Cash and fixed interest (or bond) securities are referred to as income assets because they generate income in the form of interest payments. Income assets are generally considered less volatile than growth assets, so while the values will go up and down, they won’t usually move to the same extent as growth assets. Over the long term, income assets will typically provide lower returns than growth assets.
What are growth assets?
Shares and listed property are referred to as growth assets because they have greater potential to achieve capital growth over the medium to long term when compared to income assets. The value of growth assets will fluctuate more than income assets. Over the long term, growth assets typically provide higher but more volatile returns than income assets.
Growth Fund
Aims to provide a high level of capital growth over the medium to long term (at least 7 years). The fund invests mostly in growth assets, with a modest allocation to income assets.
Balanced Fund
Aims to provide a medium level of capital growth over the medium to long term (at least 5 years). The fund invests similar proportions in income and growth assets.
Conservative Fund
Aims to protect capital and provide a moderate return over the medium term (at least 3 years). The fund invests mostly in income assets, with a modest allocation to growth assets.

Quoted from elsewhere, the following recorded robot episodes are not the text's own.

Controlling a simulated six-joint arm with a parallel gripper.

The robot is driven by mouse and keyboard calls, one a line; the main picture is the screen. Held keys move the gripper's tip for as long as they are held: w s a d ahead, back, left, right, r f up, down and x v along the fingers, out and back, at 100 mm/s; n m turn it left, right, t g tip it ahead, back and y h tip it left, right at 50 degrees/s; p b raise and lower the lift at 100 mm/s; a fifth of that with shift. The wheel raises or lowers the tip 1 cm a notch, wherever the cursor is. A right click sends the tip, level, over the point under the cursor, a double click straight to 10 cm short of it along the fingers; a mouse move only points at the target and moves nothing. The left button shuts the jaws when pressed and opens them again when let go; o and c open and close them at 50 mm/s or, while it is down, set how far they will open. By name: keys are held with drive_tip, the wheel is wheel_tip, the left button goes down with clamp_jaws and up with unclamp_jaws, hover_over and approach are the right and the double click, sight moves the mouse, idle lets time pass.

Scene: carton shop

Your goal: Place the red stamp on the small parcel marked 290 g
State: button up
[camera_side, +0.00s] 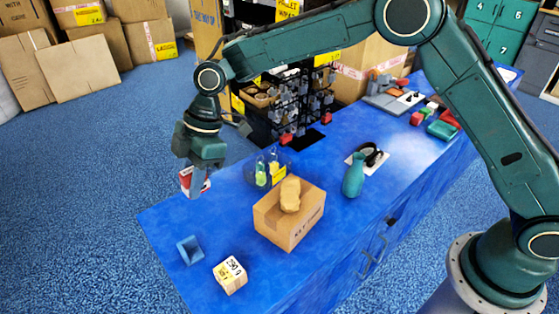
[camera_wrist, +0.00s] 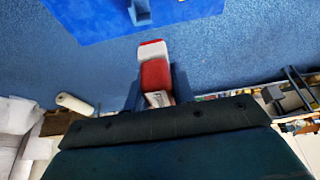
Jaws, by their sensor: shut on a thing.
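A blue angled holder (camera_side: 189,250) stands on the table beside the parcel; it also shows in the wrist view (camera_wrist: 141,14).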

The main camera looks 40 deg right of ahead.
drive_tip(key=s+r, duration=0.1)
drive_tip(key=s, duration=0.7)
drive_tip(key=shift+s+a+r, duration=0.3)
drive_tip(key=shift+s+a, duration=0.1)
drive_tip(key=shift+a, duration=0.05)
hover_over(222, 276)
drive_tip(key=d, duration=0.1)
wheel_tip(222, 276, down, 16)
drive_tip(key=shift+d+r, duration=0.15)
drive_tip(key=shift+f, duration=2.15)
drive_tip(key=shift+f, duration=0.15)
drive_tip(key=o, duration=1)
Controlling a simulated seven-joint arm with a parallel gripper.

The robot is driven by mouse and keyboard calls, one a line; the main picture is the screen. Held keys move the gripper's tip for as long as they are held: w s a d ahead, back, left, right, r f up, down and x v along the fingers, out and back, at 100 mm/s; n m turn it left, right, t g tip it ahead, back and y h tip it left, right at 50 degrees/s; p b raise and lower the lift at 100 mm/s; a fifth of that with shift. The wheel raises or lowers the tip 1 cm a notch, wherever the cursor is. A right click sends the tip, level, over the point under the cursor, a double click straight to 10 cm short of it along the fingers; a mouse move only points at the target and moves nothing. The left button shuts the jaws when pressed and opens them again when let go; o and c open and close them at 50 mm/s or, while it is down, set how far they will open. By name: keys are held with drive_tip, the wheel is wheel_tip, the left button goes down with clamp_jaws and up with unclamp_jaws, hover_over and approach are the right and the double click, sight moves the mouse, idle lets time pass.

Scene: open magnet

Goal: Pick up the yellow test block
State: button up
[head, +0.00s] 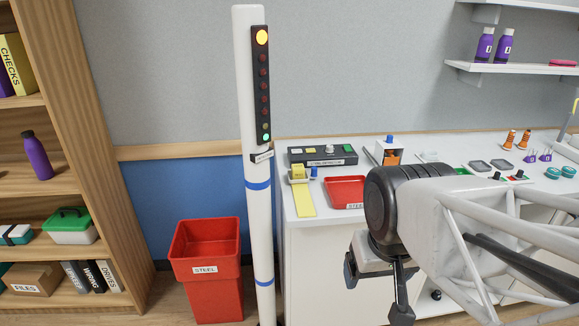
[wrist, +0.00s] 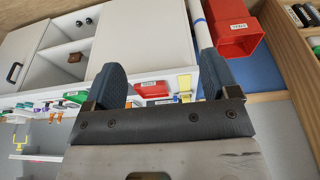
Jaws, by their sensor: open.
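The yellow test block (head: 297,172) appears to be the small yellow piece on a low stand with a blue knob, at the left end of the white bench (head: 318,240). A yellow strip (head: 304,200) runs from it toward the front edge. In the wrist view, small yellow patches, likely the strip (wrist: 184,82) and block (wrist: 186,98), show near the right finger. My gripper (wrist: 160,76) is open, with nothing between its fingers. In the head view my gripper (head: 378,285) hangs in front of the bench, right of and lower than the block, well apart from it.
A red STEEL tray (head: 344,192) lies just right of the strip. A dark control box (head: 323,156) stands behind the block. A white pole (head: 255,120) with lights and a red STEEL bin (head: 206,262) stand left of the bench. Small items fill the bench's right side.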

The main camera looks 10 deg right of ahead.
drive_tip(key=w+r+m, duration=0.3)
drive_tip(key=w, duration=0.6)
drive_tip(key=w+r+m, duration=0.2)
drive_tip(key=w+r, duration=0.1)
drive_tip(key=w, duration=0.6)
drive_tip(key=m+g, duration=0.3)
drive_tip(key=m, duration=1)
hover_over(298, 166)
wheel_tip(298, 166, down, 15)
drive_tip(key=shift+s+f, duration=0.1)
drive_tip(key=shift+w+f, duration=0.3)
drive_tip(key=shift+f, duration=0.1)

Finding the right fund for you
Choosing the right fund to invest in is an important decision. It may be affected by a few things particular to you, such as:
- how long before you retire
- whether you are saving for a first home
- what is your appetite for risk.
To help you with this decision below is a simple questionnaire from Sorted that will help you choose.
Need financial advice?
If you would like advice about the JMI Wealth KiwiSaver Scheme, talk to your financial adviser. For help finding a financial adviser, contact us.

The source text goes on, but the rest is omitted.